Вот что мы узнаем на этот счет со слов Соллогуба: <«Я получил> от Андрея Карамзина письмо, в котором он меня спрашивал, зачем же я не отвечаю на вызов А. С. Пушкина… Для меня это было совершенной загадкой. Пушкина я знал очень мало, встречался с ним у Карамзиных, смотрел на него как на полубога… И вдруг ни с того ни с сего он вызывает меня стреляться. Решительно нельзя было ничего тут понять, кроме того, что Пушкин чем-то обиделся… С Карамзиным я списался и узнал наконец, в чем дело. Накануне моего отъезда (в Тверь. – Л. А.) я был на вечере вместе с Натальей Николаевной Пушкиной, которая шутила над моей романтической страстью и ее предметом. Я ей хотел заметить, что она уже не девочка, и спросил, давно ли она замужем. Затем разговор коснулся Ленского, очень милого и образованного поляка… Все это было до крайности невинно… Но присутствующие дамы соорудили из этого простого разговора целую сплетню: что я будто оттого говорил про Ленского, что он будто нравится Наталье Николаевне (чего никогда не было) и что она забывает о том, что она еще недавно замужем. Наталья Николаевна, должно быть, сама рассказала Пушкину про такое странное истолкование моих слов, так как она вообще ничего от мужа не скрывала… Пушкин написал тотчас ко мне письмо, никогда ко мне не дошедшее, и, как мне было передано, начал говорить, что я уклоняюсь от дуэли. Получив это объяснение, я написал Пушкину, что я совершенно готов к его услугам, когда ему будет угодно, хотя не чувствую за собой никакой вины… Пушкин остался моим письмом доволен и сказал С. А. Соболевскому: «Немножко длинно, молодо, а впрочем, хорошо». В то же время он написал мне по-французски письмо…»[52] <с повторным вызовом на дуэль>.

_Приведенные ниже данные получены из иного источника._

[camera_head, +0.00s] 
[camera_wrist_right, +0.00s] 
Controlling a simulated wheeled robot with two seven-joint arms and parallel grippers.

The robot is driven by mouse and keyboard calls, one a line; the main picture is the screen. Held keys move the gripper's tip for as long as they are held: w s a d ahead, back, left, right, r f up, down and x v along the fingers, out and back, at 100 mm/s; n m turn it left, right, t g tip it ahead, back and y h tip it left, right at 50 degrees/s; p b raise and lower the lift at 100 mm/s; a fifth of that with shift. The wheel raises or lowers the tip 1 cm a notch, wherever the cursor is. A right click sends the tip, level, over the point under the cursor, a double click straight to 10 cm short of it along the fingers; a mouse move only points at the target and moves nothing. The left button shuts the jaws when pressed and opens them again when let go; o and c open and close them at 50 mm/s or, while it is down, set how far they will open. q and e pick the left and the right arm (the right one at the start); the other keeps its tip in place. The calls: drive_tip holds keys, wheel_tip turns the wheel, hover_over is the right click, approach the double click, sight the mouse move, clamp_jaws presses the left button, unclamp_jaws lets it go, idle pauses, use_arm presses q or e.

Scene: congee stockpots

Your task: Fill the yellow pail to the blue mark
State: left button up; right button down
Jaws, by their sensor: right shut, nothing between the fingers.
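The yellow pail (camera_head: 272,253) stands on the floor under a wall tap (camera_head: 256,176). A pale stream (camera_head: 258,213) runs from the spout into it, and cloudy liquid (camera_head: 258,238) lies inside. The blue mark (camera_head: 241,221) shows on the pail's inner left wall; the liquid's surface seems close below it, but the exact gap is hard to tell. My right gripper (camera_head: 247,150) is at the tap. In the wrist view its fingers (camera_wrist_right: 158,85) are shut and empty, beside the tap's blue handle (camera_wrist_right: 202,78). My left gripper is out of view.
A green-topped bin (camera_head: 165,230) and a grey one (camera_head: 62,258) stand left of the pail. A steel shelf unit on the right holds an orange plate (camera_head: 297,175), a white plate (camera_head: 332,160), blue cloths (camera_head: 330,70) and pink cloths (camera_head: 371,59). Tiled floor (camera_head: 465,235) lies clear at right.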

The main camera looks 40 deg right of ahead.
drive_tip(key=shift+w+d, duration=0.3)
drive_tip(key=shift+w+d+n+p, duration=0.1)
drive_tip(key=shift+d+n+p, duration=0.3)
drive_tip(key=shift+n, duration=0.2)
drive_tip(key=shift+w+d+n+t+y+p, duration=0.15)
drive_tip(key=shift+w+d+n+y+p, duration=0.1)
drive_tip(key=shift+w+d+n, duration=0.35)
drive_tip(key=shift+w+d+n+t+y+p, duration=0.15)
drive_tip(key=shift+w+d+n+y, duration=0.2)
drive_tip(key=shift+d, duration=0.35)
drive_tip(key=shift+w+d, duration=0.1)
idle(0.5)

Сохранились два черновика письма Пушкина к Соллогубу. Вот наименее резкий из них:
«Вы взяли на себя напрасный труд, давая мне объяснение, которого я у вас не требовал. Вы позволили себе обратиться к моей жене с неприличными замечаниями и хвалились, что наговорили ей дерзостей…» (XVI, 382; подл. по-франц.).

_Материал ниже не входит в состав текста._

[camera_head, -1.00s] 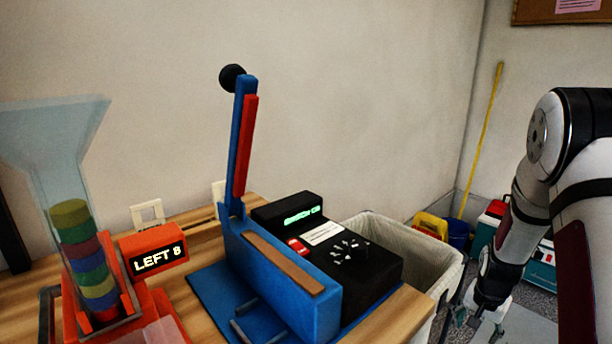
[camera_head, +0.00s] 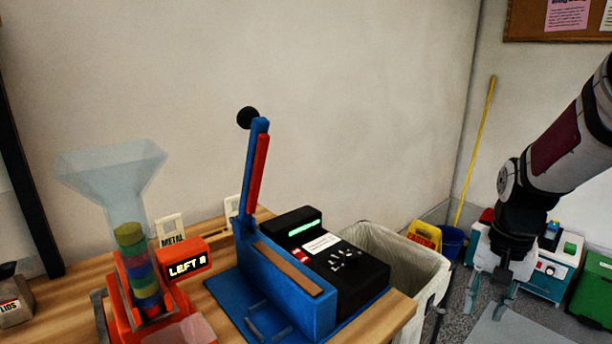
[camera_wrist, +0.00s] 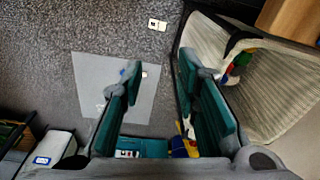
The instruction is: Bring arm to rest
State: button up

Сам Соллогуб, передавая впоследствии текст письма в смягченном виде, добавляет: «Делать было нечего; я стал готовиться к поединку… купил пистолеты, выбрал секунданта, привел бумаги в порядок и начал дожидаться… Я твердо, впрочем, решился не стрелять в Пушкина, но выдерживать его огонь, сколько ему будет угодно…»

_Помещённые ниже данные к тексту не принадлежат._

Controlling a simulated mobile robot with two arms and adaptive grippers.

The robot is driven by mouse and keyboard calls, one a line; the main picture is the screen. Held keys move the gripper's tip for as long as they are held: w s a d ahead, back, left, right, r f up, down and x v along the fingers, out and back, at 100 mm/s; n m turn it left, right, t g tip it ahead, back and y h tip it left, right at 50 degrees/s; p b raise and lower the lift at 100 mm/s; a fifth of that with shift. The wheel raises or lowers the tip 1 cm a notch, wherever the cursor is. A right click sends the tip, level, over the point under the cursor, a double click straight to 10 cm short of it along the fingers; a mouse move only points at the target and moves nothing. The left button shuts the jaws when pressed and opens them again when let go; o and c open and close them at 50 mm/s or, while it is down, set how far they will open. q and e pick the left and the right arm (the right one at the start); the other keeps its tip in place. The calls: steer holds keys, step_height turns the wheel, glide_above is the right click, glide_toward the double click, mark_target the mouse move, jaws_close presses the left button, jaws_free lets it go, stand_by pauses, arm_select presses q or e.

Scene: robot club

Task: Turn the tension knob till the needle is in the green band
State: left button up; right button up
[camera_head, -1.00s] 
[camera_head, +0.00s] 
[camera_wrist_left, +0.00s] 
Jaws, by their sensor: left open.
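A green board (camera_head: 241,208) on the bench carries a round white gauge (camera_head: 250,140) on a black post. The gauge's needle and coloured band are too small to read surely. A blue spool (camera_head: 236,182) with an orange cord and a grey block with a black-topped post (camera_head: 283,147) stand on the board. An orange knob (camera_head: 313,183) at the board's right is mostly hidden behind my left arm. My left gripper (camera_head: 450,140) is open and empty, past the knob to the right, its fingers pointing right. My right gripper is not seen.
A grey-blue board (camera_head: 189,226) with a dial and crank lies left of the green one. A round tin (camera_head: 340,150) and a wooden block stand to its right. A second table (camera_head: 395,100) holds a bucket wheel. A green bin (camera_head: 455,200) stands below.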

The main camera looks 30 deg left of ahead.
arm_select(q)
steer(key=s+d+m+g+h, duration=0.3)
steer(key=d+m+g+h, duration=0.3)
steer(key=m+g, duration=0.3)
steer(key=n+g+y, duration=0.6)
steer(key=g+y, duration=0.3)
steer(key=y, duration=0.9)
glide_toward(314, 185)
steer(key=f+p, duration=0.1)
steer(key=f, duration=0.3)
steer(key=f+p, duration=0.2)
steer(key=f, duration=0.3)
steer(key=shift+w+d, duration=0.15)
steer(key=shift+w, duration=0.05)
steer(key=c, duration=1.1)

По счастью, и этой – третьей из возможных дуэлей – тоже не суждено было состояться. Соллогуб находился тогда не в Петербурге, а в Твери; ехать в Петербург он не мог, а Пушкину отправляться в Тверь тоже было некогда. По прошествии времени поэт остыл. «Вероятно, гнев Пушкина давно уже охладел, – вспоминал Соллогуб, – вероятно, он понимал неуместность поединка с молодым человеком, почти ребенком, из самой пустой причины»[53].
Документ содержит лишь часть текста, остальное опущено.